((

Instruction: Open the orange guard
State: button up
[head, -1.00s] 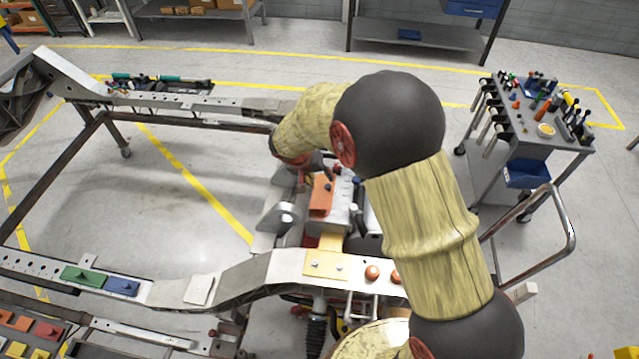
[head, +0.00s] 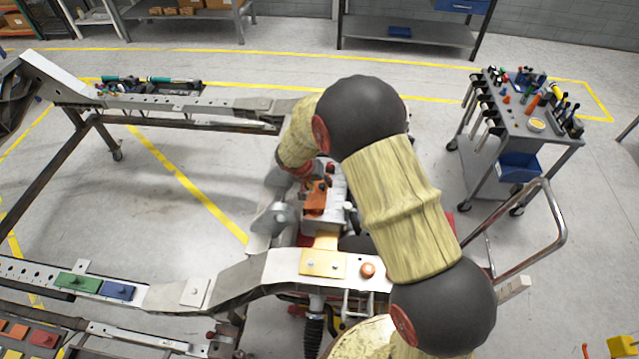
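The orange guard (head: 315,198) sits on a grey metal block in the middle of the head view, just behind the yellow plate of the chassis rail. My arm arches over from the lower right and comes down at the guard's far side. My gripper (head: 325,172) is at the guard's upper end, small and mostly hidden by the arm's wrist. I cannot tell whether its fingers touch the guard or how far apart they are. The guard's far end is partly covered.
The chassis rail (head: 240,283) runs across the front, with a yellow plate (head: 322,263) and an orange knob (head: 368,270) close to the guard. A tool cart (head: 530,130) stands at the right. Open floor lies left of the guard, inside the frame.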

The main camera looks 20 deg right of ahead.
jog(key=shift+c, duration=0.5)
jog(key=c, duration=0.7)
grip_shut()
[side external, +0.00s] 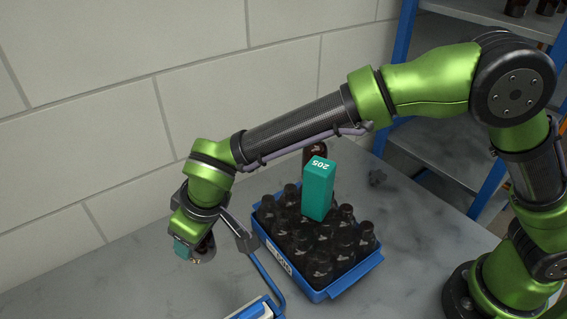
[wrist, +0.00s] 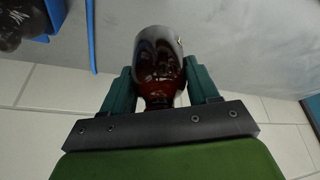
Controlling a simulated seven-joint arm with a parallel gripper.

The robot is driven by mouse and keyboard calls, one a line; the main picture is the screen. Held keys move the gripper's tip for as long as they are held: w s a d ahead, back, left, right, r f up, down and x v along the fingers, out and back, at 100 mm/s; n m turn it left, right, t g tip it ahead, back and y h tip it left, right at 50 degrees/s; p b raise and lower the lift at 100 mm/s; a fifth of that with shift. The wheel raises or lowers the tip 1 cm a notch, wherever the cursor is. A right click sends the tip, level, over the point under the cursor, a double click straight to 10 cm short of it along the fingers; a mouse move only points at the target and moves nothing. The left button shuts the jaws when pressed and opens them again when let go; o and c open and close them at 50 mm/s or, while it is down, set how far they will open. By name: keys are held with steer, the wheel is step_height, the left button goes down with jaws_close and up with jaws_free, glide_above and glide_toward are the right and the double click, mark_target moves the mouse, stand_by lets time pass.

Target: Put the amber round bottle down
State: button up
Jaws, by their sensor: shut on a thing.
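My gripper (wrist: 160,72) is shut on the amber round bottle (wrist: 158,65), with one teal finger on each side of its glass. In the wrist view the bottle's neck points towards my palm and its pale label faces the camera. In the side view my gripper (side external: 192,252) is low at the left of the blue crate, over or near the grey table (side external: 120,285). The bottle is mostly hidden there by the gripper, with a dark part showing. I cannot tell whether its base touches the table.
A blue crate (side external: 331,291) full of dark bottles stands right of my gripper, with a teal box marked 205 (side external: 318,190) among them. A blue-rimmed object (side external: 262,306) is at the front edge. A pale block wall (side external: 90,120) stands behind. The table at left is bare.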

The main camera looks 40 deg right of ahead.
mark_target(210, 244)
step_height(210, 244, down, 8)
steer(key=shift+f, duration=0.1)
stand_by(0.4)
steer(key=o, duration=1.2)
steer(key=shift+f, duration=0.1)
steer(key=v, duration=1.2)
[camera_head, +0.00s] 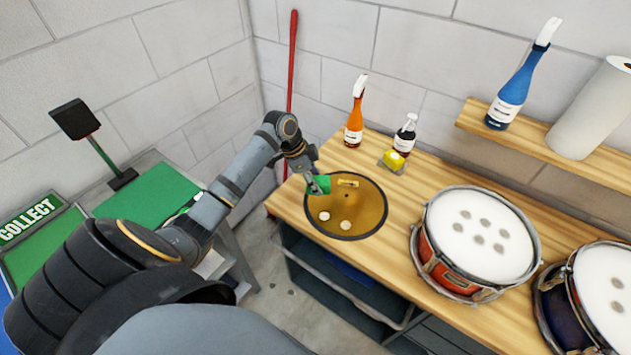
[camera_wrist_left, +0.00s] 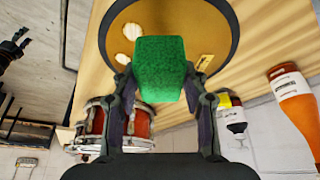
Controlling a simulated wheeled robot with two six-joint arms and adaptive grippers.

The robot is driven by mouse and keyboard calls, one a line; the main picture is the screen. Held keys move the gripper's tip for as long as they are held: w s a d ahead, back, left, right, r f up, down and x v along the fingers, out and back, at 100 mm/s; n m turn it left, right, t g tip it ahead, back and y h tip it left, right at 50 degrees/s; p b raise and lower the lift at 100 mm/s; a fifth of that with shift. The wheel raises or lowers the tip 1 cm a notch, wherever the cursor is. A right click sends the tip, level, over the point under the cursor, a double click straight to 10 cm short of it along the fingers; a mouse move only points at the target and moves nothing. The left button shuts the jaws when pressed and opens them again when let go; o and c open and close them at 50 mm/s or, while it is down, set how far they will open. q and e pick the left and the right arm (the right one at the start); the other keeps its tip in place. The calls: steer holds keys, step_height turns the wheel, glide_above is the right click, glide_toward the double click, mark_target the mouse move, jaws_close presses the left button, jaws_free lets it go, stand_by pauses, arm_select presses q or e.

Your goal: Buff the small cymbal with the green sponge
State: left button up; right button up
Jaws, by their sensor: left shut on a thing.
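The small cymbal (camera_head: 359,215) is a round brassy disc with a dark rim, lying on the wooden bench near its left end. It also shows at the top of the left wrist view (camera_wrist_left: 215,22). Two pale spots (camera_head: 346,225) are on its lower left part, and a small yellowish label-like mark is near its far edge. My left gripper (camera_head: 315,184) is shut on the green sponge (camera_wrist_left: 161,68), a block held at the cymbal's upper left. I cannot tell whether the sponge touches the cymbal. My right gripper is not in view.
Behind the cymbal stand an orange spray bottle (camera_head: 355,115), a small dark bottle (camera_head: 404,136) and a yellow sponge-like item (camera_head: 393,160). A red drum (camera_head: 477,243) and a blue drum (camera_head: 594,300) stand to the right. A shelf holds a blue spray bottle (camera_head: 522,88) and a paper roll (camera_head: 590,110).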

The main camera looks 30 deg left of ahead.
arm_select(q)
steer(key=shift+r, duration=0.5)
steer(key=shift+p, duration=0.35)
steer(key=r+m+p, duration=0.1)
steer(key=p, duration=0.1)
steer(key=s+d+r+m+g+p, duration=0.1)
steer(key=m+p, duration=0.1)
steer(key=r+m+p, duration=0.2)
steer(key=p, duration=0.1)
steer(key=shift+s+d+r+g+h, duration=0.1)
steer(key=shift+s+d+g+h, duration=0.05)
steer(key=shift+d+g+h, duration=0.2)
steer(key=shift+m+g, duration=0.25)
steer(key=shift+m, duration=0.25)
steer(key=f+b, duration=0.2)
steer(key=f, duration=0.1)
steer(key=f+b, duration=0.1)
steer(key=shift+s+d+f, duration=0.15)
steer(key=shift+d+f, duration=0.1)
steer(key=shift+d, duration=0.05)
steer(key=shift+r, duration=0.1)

))

**Stated goal**. Read the data above and pull out each line that holds the string "Controlling".

**Answer below**.
Controlling a simulated seven-joint arm with a parallel gripper.
Controlling a simulated wheeled robot with two six-joint arms and adaptive grippers.

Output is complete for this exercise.